'''

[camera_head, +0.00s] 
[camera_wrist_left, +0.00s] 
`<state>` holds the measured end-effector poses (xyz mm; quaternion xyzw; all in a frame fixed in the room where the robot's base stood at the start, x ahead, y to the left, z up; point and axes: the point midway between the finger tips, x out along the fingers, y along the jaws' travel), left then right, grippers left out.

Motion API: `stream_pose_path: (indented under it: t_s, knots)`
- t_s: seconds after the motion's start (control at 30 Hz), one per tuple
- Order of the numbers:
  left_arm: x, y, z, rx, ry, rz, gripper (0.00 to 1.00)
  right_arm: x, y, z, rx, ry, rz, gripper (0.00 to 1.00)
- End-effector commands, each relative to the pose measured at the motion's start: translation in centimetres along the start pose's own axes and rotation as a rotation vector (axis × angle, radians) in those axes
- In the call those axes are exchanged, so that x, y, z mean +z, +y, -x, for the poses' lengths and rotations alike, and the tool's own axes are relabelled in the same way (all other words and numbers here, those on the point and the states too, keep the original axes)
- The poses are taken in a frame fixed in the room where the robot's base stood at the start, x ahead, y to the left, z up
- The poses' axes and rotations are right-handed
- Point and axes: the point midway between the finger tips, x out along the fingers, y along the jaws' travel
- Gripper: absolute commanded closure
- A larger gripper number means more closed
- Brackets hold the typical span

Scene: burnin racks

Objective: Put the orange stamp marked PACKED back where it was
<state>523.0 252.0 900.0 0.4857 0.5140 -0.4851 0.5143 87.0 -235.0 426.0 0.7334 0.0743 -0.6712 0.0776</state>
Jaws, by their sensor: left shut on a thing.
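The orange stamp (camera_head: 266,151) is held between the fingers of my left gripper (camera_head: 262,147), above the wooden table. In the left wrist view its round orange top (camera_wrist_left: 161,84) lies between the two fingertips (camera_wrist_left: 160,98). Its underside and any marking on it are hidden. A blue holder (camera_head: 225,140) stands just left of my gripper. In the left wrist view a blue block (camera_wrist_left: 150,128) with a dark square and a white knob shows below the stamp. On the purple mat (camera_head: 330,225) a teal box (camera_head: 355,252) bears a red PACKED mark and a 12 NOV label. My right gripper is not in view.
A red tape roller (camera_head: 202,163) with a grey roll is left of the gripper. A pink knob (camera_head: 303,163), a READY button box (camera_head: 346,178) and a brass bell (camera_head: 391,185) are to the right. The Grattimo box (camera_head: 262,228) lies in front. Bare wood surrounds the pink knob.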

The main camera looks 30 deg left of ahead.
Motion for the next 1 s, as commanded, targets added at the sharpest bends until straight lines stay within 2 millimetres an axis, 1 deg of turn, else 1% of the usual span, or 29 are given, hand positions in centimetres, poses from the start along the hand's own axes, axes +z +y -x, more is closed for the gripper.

'''

## Given problem
Repeat word for word the lines from the line containing "- End-effector commands, each" to the line containing "Objective: Put the", both lines included; nothing else should appear.

## Written answer
- End-effector commands, each relative to the pose measured at the motion's start: translation in centimetres along the start pose's own axes and rotation as a rotation vector (axis × angle, radians) in those axes
- In the call those axes are exchanged, so that x, y, z mean +z, +y, -x, for the poses' lengths and rotations alike, and the tool's own axes are relabelled in the same way (all other words and numbers here, those on the point and the states too, keep the original axes)
- The poses are taken in a frame fixed in the room where the robot's base stood at the start, x ahead, y to the left, z up
- The poses' axes and rotations are right-handed
- Point and axes: the point midway between the finger tips, x out along the fingers, y along the jaws' travel
- Gripper: absolute commanded closure
- A larger gripper number means more closed
- Brackets hold the typical span

Scene: burnin racks

Objective: Put the orange stamp marked PACKED back where it was

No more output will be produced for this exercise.